For those of you who read my articles on the commissioning process, you’ll recall that one of the things a commissioning contract will typically contain is a clause stating that you’ve cleared the rights to any copyrighted text or music you use in your work. Music publishers put similar clauses their writer agreements and labels have them in their artist contracts, too.
Let’s say you’re a composer and you want to set a text by your favorite poet. If your selected sonneteer happens to be Shakespeare, Elizabeth Barrett Browning or some other person who’s been dead for several hundred years, then there’s no problem since their works are in the public domain. But what if the versifier of choice is only more recently deceased or even happens to be a living, breathing writer like you? Then you’ll need permission to use the poem. Why? Because their works are still under copyright. Setting a copyrighted text to music constitutes making a “derivative work” of that text and the Copyright Act gives the copyright owner the exclusive right to do that in Section 106. And trust me, you can’t claim “fair use” if you use a whole stanza, let alone an entire poem, for the text of your composition.
You’ll always want to get permission before you write that magnum opus. If you write the piece first, especially if it’s a large-scale commissioned work like a song cycle for tenor and orchestra, there’s a good chance you’ll find yourself in deep doo doo if the copyright owner of your chosen text just says “no,” which they have every right to do. Weeks or months of precious writing time will be wasted and you’ll undoubtedly miss the delivery deadline under your commissioning agreement. Even if you can get permission, the rights holder will be able to drive a very hard bargain on the price and may even demand a piece of the copyright to your work if they know you’ve already written your masterpiece around their poem.

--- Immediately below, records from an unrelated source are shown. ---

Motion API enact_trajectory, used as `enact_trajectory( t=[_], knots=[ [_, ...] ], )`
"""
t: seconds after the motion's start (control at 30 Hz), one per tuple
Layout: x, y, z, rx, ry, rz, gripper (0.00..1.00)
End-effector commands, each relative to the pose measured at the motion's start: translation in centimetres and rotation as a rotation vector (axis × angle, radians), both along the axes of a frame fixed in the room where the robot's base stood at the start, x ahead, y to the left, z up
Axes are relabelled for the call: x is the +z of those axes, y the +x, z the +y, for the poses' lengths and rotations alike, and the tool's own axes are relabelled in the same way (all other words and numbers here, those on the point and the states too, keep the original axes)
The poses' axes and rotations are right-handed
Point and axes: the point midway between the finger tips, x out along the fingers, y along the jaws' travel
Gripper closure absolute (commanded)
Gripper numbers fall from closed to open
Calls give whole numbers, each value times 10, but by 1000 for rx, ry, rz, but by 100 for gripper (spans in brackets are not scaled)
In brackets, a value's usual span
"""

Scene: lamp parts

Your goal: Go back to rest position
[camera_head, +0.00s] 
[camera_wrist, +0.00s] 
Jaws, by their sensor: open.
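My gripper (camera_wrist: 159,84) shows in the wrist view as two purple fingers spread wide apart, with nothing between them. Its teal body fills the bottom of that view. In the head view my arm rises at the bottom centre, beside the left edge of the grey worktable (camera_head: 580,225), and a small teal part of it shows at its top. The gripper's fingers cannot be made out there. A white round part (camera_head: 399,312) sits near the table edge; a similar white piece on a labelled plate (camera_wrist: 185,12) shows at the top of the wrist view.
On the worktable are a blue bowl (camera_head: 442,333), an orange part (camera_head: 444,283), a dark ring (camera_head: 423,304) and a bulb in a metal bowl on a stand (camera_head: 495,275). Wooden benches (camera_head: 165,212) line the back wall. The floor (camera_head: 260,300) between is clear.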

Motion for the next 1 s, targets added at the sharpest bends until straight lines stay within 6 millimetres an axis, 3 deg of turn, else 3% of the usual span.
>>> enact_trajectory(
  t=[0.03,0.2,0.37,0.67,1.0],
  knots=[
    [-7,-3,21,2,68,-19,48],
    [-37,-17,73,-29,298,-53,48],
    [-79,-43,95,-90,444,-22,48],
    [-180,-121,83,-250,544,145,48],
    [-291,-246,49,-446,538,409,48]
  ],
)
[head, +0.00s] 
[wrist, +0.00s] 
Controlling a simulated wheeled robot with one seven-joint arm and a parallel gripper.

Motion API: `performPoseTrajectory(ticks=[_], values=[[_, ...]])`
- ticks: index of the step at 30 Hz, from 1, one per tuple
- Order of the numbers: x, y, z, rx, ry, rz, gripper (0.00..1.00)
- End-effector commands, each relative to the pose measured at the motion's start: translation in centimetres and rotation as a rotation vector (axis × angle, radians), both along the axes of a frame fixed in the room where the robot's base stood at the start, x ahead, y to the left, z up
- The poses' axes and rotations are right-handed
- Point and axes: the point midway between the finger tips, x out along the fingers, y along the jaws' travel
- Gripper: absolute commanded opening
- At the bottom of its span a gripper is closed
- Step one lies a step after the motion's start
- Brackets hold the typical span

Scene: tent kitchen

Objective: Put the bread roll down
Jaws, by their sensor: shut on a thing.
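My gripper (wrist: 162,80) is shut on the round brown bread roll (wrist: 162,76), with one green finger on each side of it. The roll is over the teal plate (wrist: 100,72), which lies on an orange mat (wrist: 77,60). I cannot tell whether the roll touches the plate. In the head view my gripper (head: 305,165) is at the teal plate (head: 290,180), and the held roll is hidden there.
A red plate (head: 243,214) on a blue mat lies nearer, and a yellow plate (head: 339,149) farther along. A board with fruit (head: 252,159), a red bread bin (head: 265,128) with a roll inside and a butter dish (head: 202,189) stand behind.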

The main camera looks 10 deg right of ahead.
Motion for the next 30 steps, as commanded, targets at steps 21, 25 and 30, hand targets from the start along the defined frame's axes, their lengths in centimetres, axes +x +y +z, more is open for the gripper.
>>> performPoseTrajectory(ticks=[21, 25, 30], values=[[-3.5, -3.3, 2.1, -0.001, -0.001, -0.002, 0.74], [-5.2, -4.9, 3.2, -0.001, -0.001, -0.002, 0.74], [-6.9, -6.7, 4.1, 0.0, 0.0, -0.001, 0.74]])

So whose door do you go knocking on? It could be a publisher or a literary agent. Start with the copyright page at the front of the anthology that contains the text. Send a short, polite note to the permissions department of publisher listed for the text, explaining who you are and what kind of kind of work you wish to write. Also ask the publisher to refer you to the appropriate rights holder if they aren’t it.
As for the specific rights you’ll need, these include the right to perform your work indefinitely, to have printed music made available and to be able to record the work, both in sound recordings and in audiovisual works. You’d be amazed how often composers, thinking only about the premiere, will only get the right to perform the work for a short time and neglect to obtain, or even ask for, the necessary publication and recording rights.
You’ll also need patience and persistence. It can take anywhere from a few weeks to several months of follow-up emails and voicemails to get a response and then negotiate a deal once you get to the proper rights holder. Don’t pester and always be polite. Otherwise, you’ll guarantee a slow — and negative — response.
The publisher of the text will want an appropriate copyright notice in any concert programs, printed music or recordings. Although they’ll sometimes insist upon a portion of the writer’s share of royalties (i.e., income), you should avoid giving them a share of the copyright (i.e., ownership) in your work. Flat-fee buyouts in the range of $500-$1,500 are common, especially for choral works written for the educational market, although these fees can range from nominal (e.g., $50) to enormous ($5,000).
The process is very similar if you want to use a quotation of a copyrighted musical work. Start by contacting the business affairs department of the music publisher for the work. If you don’t know who the publisher is, you can search on the website of the appropriate performing right organization. ASCAP, BMI and SESAC all have searchable online databases for their repertoire.